III) Binary Encoding (Section 4.2.2)

  [This adds to, rather than changes, the encoding of IEEE float]

  float --> [3]{_}{_}               ;  ie. 8 bytes
         |  [9][prec][n] data:n     ;  1 byte for prec & n
         |  [9+128]{prec}{n} data:n ;  4 bytes for prec & n

   prec gives the number of decimal digits precision using 1 or
   4 bytes.[Note 1]

   The n bytes of data gives the number formatted in the common,
   decimal, floating point format, then packed in what might be
   called Augmented BCD [Note 2].  Each byte represents 2 nybbles,
   with each 4 bit nybble corresponding to a character, as follows:
      nybble  <=>  character
      [0-9]   <=>  ['0'-'9']
      A       <=>  +
      B       <=>  -
      C       <=>  .
      [DE]    <=>  e     [Note 3]
      F       <=> null (for unneeded lower 4bits of an odd length string)

  [*** NOTES ***
   *1*: The special precision values exact, asis,... could be
        encoded by 0 or negative numbers -- except that [_] and {_}
        are interpreted as unsigned!  Sort this out after (and if!)
        there is agreement on prec.
   *2*: It is _trivial_ to convert between this format and an ASCII
        string; the latter can be passed to library functions for
        parsing. Further, this format uses only half the space of a
        normal string.
   *3*: D could represent a space if we wanted to preserve that.
   ]

IV) Binary Encoding of OMI (Section 4.2.2)
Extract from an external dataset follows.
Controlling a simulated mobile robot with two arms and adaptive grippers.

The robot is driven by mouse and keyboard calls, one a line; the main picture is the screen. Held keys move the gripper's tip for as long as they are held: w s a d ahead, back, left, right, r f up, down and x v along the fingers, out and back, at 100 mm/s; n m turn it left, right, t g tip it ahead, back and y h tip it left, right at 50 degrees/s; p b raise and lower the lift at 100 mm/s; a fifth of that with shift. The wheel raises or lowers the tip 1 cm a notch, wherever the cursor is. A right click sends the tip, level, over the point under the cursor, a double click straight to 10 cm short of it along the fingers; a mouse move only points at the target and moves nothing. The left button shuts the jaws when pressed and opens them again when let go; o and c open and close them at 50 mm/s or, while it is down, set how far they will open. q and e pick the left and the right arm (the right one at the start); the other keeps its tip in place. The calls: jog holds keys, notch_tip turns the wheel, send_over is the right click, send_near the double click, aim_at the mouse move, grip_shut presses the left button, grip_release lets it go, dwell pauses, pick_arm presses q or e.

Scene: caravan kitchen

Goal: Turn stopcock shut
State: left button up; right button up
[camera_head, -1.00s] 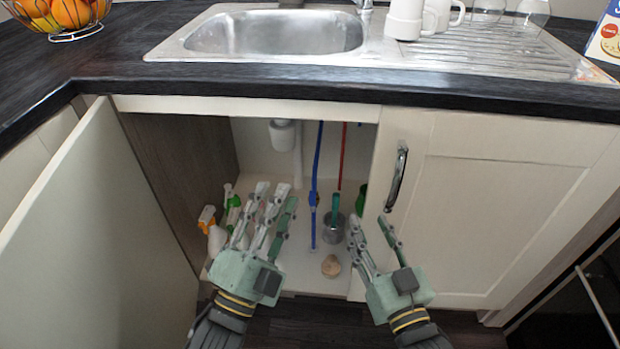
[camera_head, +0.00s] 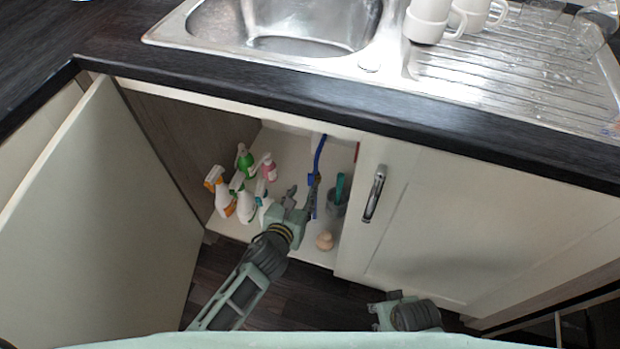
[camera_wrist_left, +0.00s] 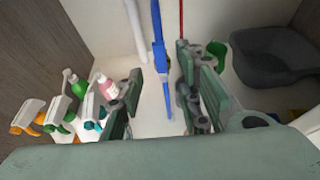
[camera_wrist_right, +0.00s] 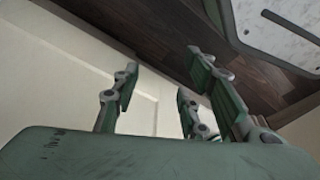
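The blue pipe (camera_head: 319,155) runs down the back of the open cupboard under the sink. In the left wrist view the pipe (camera_wrist_left: 157,25) carries a blue stopcock body (camera_wrist_left: 160,60) with a small dark and yellowish part on its right side. My left gripper (camera_head: 303,190) reaches into the cupboard with its fingers apart. In the left wrist view the stopcock lies ahead between the spread fingers (camera_wrist_left: 160,82); contact cannot be told. My right gripper (camera_head: 376,312) is low outside the closed right door, open and empty in its wrist view (camera_wrist_right: 165,85).
Several spray bottles (camera_head: 222,194) stand left of my left gripper. The open left door (camera_head: 110,215) and closed right door (camera_head: 440,225) flank the opening below the worktop (camera_head: 250,98).

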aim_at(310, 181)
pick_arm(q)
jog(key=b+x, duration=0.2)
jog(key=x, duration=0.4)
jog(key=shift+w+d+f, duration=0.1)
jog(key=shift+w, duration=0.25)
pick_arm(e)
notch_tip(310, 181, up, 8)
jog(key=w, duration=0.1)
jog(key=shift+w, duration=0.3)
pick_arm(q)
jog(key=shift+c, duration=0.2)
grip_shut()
    I would suggest that Augmented BCD be used in the binary encoding
    of OM Integers, as well.
    PRO: 1) The same function could be used for packing/unpacking
            in OMI & OMF.
         2) It requires HALF the space of the current encoding.
    CON: 1) It is incompatible with any currently stored objects.
         2) Numbers could only be given in base 10; NOT base 16
            (the proposed scheme is _much_ more compact, though).

    If this sub-proposal is not accepted, it may be better to encode
    OMF using the plain `unpacked' ascii string, so as to reduce
    confusion with multiple strange packing schemes.

-- 
--
bruce.miller at nist.gov
http://math.nist.gov/~BMiller/